The actions of Century alleviated the concern of any risk of dissipation in relation to the shares and assets of Alpha Terminals. On the other hand, despite finding there was a risk with the shares in PSB Alpha, Moulder J nonetheless stated there was an insufficient connection with England and Wales to justify the granting of the freezing order.

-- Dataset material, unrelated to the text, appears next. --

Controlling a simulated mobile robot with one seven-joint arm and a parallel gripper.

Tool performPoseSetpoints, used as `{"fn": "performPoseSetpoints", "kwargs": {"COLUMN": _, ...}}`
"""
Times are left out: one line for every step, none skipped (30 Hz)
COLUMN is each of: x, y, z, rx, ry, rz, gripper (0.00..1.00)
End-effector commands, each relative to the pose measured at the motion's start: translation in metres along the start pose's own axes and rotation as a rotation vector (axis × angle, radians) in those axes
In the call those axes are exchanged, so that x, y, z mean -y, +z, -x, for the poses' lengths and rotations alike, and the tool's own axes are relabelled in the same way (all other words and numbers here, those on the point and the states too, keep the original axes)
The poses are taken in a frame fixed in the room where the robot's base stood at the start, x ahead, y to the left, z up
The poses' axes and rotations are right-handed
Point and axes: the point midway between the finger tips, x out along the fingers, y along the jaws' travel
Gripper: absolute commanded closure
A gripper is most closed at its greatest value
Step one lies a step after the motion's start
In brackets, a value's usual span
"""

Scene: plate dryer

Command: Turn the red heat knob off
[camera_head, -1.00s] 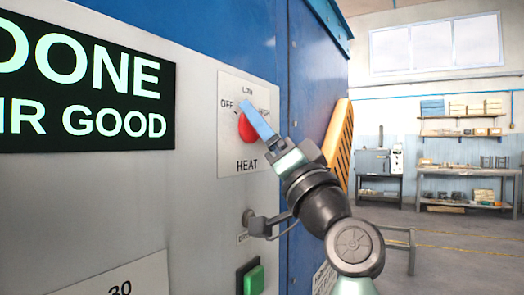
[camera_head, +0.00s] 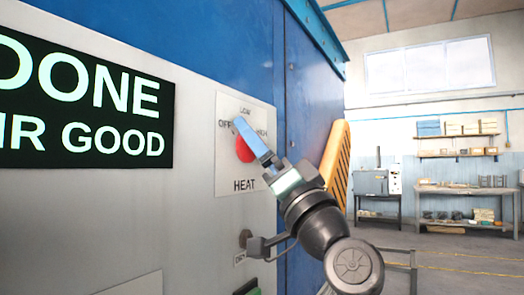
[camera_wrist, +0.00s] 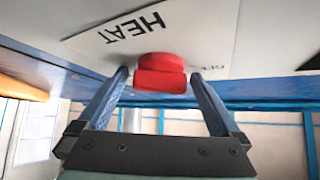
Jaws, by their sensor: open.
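The red heat knob (camera_head: 244,152) is on a white label plate (camera_head: 228,180) marked OFF, LOW, HIGH and HEAT, on the grey machine front. My gripper (camera_head: 240,124) is at the knob, and one blue finger crosses in front of its upper part. In the wrist view my gripper (camera_wrist: 160,76) is open, with one blue finger on each side of the red knob (camera_wrist: 160,82). Small gaps show between knob and fingers there. Which mark the knob points to cannot be told.
A black display (camera_head: 85,105) reading DONE is left of the plate. A metal latch or handle (camera_head: 258,246) and the top of a green button (camera_head: 247,288) are below it. An orange slatted part (camera_head: 337,165) stands behind my wrist. Shelves and a workbench (camera_head: 465,190) are far back.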

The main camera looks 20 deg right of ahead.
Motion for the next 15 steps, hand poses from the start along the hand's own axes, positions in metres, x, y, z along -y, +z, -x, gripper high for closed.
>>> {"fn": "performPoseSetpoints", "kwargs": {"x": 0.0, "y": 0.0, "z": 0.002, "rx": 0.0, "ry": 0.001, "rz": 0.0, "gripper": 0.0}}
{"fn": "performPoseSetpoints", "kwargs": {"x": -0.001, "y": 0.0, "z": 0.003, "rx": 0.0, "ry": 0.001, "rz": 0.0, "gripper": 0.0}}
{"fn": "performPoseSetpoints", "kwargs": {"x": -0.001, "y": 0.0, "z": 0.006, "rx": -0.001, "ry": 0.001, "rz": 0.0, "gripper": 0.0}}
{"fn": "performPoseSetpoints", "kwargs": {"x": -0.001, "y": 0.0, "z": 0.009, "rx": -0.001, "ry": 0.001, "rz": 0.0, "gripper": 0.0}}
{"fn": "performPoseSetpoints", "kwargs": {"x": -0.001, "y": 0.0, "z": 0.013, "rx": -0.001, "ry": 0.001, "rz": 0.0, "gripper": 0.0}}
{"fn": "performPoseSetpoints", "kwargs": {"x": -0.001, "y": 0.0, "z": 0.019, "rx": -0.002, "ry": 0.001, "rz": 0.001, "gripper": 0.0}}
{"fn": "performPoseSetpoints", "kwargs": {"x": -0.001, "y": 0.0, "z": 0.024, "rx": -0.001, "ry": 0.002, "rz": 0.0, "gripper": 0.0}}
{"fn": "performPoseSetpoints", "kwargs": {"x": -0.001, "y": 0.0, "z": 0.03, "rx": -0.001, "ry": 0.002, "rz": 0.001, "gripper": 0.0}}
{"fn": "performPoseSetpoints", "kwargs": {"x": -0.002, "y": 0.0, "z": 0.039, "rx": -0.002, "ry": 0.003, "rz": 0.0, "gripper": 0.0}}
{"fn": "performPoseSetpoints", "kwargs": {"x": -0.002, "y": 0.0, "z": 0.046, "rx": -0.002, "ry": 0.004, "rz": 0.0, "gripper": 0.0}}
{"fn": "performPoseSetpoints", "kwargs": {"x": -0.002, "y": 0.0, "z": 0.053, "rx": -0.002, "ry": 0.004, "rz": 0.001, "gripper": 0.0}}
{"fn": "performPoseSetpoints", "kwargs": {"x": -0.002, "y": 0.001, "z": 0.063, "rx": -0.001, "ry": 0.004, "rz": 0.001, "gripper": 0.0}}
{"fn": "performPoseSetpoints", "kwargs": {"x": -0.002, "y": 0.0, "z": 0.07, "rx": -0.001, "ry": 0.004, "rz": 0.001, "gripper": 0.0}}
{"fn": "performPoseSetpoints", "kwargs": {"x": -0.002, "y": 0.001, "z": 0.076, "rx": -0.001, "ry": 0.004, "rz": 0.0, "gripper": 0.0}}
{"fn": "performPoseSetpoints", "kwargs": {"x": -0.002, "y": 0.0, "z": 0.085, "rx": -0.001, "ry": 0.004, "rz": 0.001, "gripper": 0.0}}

Parties involved in foreign-seated arbitrations still have recourse to section 44 of the Act. However, if there is a contemporaneous trial taking place in another jurisdiction, parties need to demonstrate that there is no risk to the management of cases between jurisdictions, and no risk that orders from separate jurisdictions will overlap, or that there is a significant reason why an order from an English or Welsh court is essential. These stipulations make for a remarkably high burden to establish, especially considering the likelihood of similar remedies resulting from any case and the relationship of factors. The rationale for the high burden lies with the pursuit of comity between international jurisdictions and the alleviation of disharmony. Parties seeking to avoid disharmony, and rejection of the freezing order, ought to identify the differences in the management and order sought in the separate jurisdiction from that sought in England and Wales. This identification can be shown through multiple ways, including an emphasis of the different remedies sought and the consequences of the remedies (especially considering the finances of a company), the specific dates of issuing documentation and when the trials will commence, etc. This task may not be as simple as it appears, and Petrochemical acts as a reminder that, when there is a concurrent trial in another jurisdiction, the threshold is quite arduous to demonstrate no conflict between trials.